Воннегут обнажает визуальный аспект своего стиля в «Бойне номер пять» – с помощью придуманных им инопланетян-тральфамадорцев:
Разумеется, Билли не умел читать по-тральфамадорски, но он хотя бы увидел, как эти книги напечатаны: небольшие группы знаков отделялись звездочками. Билли предположил, что эти группы знаков – телеграммы.
– Точно, – сказал голос.
– Значит, это действительно телеграммы?
– У нас на Тральфамадоре телеграмм нет. Но в одном вы правы: каждая группа знаков содержит краткое и важное сообщение – описание какого-нибудь положения или события
[526].
В одном из интервью Воннегут объяснил, как пришел к такому стилю:
Мои начальники в «Сан» [газете Корнеллского университета] вечно давали массу советов ‹…›. Теория состояла вот в чем: гигантские абзацы обычно как-то не побуждают читателей к чтению, и вообще из-за них газета смотрелась бы по-уродски. Стратегия этих редакторов была в первую очередь визуальной: коротенькие абзацы, часто – всего из одного предложения. Судя по всему, такой подход неплохо работает. Еще тогда, в «Сан», мне показалось, что он годится и для меня, и для читателей. Потому-то я и не расстался с ним, когда решил зарабатывать на жизнь писанием прозы
[527].
~
Как и у всякого писателя или художника, стиль Воннегута эволюционировал.
Ваш тоже будет.
В первой, не опубликованной при жизни автора повести Воннегута «Начальная подготовка» (теперь она, конечно, уже напечатана, вместе с еще одной не выходившей до этого повестью, в книге под названием «Ты – то, чем ты прикидываешься») лишь некоторые характерные отрывки намекают на его будущий стиль. В своих последующих текстах (прежде всего – в двух первых опубликованных романах) он измышляет множество миров и слов, вставляет в текст стихи, песенки, фрагменты пьес.
Но лишь в третьем романе воннегутовского канона – «Матери Тьме» – каждая глава, словно телеграмма, передает «краткое и важное сообщение».
Курт говорил нам на занятиях, что «Колыбель для кошки» построена как набор анекдотов. Что ж, пожалуй, можно сказать, что между анекдотом, стихотворением и телеграммой много общего.
~
Формы текста – как одежда: в них облачено содержание. Это хорошо знают рекламщики.

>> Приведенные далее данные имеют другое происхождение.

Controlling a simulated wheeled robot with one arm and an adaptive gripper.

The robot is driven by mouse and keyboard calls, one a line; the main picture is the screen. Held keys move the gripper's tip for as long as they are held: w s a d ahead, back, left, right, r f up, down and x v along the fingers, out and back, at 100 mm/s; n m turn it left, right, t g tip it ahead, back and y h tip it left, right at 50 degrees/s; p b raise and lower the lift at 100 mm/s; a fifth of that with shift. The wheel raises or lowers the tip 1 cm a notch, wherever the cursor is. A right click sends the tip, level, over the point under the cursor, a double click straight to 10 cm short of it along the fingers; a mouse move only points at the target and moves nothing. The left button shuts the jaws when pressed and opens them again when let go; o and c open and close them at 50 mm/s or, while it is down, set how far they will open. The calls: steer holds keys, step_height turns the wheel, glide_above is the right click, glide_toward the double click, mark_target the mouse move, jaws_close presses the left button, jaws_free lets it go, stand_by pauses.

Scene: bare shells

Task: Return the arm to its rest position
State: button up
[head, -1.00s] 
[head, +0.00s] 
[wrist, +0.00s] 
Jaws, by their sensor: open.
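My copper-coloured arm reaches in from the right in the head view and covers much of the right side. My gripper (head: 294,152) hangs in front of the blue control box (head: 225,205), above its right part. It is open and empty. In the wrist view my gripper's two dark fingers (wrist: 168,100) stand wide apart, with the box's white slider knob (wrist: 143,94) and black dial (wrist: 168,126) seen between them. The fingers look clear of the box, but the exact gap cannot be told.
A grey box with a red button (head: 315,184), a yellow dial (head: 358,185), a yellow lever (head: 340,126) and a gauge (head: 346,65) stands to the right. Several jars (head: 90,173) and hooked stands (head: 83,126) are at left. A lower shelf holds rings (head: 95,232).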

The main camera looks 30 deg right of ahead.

Между прочим, в ранней юности Воннегуту довелось «писать рекламу готового платья для подростков. Мне полагалось и самому носить ту одежду, которую я расхваливал. Это входило в мои обязанности»
[528].
Курт вообще-то одевался небрежно, однако понимал, какую важную роль играет внешний вид. Об этом рассуждает, в частности, главный герой «Матери Тьмы»
[529]:
Говард У. Кэмпбелл-младший затем переходил к вопросу обмундирования американских солдат во Второй мировой войне. «Любая другая армия в истории, богатая или бедная, всегда старалась обмундировать своих солдат, даже нижние чины, так, чтобы, они и другим, и самим себе казались молодцами во всем, что касалось выпивки, совокупления, грабежей и внезапных встреч со смертью»
[530].
В 1980-е гг., зайдя в пражский Музей истории коммунизма, я увидела в одной из витрин нацистскую офицерскую форму и тут же осознала то, чего не понимала прежде: нацисты отлично знали, как устроить так, чтобы их вояки «казались молодцами» себе и другим.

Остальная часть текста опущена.